• [GIVEN EXERCISE]:
State how many lines of the data contain the word "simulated", and write nothing besides the number.

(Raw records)
------------------------------------------------------------------------

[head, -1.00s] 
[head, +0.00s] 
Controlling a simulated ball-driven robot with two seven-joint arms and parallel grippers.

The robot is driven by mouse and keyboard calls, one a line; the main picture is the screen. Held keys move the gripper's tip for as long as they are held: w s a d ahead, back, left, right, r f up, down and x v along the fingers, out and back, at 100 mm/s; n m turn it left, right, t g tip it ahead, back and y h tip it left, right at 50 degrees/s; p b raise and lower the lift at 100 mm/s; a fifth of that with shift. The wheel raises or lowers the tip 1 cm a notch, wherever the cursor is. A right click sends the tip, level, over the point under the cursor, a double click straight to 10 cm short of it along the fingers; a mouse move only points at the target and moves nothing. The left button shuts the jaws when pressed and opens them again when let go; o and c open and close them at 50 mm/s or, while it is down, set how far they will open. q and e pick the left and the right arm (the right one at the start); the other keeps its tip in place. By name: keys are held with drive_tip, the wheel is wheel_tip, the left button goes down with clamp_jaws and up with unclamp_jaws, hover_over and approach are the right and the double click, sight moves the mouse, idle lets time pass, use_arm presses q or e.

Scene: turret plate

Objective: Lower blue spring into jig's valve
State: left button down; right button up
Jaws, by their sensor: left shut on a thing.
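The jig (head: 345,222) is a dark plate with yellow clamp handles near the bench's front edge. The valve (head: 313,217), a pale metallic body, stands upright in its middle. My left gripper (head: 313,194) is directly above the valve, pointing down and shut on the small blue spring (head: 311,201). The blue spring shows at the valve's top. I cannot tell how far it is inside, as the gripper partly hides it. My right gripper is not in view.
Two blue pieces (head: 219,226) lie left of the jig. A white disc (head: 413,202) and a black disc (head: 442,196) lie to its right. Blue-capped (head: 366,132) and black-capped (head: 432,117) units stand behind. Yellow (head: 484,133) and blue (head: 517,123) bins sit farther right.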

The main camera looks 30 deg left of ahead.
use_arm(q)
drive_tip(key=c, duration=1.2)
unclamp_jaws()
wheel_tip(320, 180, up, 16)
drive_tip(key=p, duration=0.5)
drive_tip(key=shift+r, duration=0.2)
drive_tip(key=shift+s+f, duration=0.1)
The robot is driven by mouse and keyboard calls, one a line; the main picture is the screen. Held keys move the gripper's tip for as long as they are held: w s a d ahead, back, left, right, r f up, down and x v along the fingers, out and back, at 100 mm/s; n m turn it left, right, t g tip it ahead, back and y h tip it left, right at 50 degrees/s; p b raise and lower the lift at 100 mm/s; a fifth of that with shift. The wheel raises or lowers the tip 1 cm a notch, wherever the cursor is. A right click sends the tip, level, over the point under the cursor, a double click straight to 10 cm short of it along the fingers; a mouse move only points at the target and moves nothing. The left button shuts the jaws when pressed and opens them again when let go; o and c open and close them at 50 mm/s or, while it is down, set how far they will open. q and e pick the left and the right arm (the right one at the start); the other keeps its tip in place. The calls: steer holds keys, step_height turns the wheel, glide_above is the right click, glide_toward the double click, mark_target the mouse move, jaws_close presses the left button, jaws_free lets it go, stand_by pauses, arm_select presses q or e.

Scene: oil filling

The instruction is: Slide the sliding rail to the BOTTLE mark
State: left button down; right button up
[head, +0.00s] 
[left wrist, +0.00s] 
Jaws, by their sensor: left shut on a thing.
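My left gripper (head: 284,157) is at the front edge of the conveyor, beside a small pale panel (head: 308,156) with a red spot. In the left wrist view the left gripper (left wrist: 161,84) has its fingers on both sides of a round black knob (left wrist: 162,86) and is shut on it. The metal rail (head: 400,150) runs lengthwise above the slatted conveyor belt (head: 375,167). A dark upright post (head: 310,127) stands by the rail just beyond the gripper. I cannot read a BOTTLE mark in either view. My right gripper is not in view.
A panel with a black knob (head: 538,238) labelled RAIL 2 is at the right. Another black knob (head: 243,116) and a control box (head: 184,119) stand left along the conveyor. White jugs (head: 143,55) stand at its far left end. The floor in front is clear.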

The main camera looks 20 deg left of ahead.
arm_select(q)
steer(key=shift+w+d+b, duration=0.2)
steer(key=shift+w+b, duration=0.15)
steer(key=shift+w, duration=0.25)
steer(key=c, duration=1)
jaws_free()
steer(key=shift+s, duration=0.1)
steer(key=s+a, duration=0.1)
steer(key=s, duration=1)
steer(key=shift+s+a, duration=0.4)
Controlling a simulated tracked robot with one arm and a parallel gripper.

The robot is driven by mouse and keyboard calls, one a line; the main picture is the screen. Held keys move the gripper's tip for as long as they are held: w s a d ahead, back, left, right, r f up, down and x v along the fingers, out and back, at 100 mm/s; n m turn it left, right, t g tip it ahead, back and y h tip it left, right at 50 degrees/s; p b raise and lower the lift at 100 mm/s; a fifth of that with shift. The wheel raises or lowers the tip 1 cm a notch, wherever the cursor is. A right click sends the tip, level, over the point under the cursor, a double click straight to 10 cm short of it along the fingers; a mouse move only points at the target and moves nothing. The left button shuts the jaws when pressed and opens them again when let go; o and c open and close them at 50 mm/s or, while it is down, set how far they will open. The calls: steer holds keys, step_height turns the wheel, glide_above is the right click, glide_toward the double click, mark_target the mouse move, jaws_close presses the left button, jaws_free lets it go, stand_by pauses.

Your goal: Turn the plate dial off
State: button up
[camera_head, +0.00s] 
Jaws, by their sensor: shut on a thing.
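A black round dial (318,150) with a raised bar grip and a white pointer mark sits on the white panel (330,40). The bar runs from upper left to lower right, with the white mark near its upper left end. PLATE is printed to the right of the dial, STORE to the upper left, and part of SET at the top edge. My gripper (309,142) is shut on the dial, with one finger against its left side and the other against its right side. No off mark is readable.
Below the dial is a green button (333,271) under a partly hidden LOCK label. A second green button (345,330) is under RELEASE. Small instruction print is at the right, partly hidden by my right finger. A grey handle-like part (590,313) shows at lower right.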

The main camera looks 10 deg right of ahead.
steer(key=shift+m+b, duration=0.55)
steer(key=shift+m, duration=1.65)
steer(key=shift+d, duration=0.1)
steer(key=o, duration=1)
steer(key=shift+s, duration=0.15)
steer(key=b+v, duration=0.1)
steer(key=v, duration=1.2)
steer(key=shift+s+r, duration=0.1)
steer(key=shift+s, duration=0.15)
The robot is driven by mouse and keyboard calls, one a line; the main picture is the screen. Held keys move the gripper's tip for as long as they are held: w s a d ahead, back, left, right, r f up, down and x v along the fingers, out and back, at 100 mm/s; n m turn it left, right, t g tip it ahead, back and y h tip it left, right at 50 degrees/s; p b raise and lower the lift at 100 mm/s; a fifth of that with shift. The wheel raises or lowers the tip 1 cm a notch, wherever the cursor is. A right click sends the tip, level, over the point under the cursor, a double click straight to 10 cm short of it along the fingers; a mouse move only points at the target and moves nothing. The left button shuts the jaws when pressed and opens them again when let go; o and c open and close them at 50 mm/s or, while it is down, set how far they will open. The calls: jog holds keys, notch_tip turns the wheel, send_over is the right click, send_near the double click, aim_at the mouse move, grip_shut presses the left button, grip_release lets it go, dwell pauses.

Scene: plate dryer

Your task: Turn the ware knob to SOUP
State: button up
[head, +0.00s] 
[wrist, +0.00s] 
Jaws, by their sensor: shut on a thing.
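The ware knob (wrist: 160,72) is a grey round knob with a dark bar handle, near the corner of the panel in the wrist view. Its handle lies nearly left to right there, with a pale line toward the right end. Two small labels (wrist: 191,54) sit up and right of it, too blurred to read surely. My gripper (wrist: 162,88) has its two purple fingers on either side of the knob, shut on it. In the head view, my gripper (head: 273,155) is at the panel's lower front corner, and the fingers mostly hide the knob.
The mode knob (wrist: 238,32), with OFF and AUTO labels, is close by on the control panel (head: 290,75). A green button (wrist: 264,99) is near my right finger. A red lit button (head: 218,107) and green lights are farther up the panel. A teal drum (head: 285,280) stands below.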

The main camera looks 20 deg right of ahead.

------------------------------------------------------------------------

• [FULL RESPONSE]:
2